US President Barack Obama has virtually declared war on The Islamic State and has sought Congressional approval to launch military strikes against the barbaric militant group which has unleashed mayhem in Syria and Iraq.
Flanked by Vice President Joe Biden, Secretary of State John Kerry and outgoing Defensc Secretary Chuck Hagel, Mr Obama underlined that the ISIS will lose.
“Make no mistake, this is a difficult mission and it will remain difficult for some time but our coalition is on the offensive. [ISIS] is on the defensive and [ISIS] is going to lose,” Obama said from the White House’s Roosevelt Room on February 11.
He stressed that the authorization sent to Congress does not appeal for the deployment of ground combat forces.

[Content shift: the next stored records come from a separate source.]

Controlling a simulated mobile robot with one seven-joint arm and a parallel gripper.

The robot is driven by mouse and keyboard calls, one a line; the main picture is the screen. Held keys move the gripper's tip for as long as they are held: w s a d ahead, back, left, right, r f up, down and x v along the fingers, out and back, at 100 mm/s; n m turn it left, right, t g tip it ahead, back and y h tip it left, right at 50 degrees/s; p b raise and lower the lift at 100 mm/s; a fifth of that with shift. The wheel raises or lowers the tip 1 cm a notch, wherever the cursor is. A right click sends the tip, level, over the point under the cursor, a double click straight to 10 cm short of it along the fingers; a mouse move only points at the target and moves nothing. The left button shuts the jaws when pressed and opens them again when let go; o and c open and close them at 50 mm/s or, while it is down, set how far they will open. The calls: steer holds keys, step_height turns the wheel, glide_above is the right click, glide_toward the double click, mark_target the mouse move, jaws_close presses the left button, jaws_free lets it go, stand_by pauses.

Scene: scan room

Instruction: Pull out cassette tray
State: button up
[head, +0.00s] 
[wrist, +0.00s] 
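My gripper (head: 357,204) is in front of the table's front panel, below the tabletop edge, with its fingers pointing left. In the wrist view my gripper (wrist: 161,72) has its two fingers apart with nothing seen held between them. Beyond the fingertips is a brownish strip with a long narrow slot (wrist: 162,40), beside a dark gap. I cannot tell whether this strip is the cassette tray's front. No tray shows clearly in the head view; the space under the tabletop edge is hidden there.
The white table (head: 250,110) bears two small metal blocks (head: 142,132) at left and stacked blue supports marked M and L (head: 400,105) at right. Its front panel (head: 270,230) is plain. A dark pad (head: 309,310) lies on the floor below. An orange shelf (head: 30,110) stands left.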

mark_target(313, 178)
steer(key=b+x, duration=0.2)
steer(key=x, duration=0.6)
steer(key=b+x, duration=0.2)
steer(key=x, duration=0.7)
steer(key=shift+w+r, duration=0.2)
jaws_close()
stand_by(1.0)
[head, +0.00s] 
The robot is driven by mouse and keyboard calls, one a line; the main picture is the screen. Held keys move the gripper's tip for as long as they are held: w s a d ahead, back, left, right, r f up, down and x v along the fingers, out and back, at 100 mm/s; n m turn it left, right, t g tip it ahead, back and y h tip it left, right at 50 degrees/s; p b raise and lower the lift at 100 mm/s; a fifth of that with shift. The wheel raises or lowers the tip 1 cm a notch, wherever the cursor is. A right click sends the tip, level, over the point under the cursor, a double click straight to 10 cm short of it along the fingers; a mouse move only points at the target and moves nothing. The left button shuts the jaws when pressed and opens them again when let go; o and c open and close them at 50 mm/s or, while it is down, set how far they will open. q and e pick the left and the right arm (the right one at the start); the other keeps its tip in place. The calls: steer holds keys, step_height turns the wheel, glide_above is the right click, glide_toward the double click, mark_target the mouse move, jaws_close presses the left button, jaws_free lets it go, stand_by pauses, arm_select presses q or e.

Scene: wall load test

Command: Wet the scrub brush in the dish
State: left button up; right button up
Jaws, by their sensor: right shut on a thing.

“I’m convinced that the United States should not get dragged back into another prolonged ground war,” he added.
The deadline for the resolution is kept no longer than three years, so that the next president and Congress would enjoy freedom to plan their own strategy.
“As Commander in Chief, I will only send our troops into harm’s way when it’s absolutely necessary for our national security,” Obama said to request Congress for its first war-powers vote in 13 years.
Mr Obama stressed that the draft war powers request would “strike the necessary balance” and give him “flexibility” to defeat the militants.
However, Republicans expressed discomfort that he had chosen to exclude any long-term commitment of ground forces, while some Democrats voiced dismay that he had opened the door to deployment at all.
As per proposal, the 2002 congressional authorization that preceded the American-led invasion of Iraq would be repealed under the White House proposal. But a separate authorization that was approved by Congress after the Sept. 11, 2001, terror attacks would remain in force.
The reaction in Congress can be seen as full of scepticism on Obama’s attempt to find a political middle ground with respect to ground forces.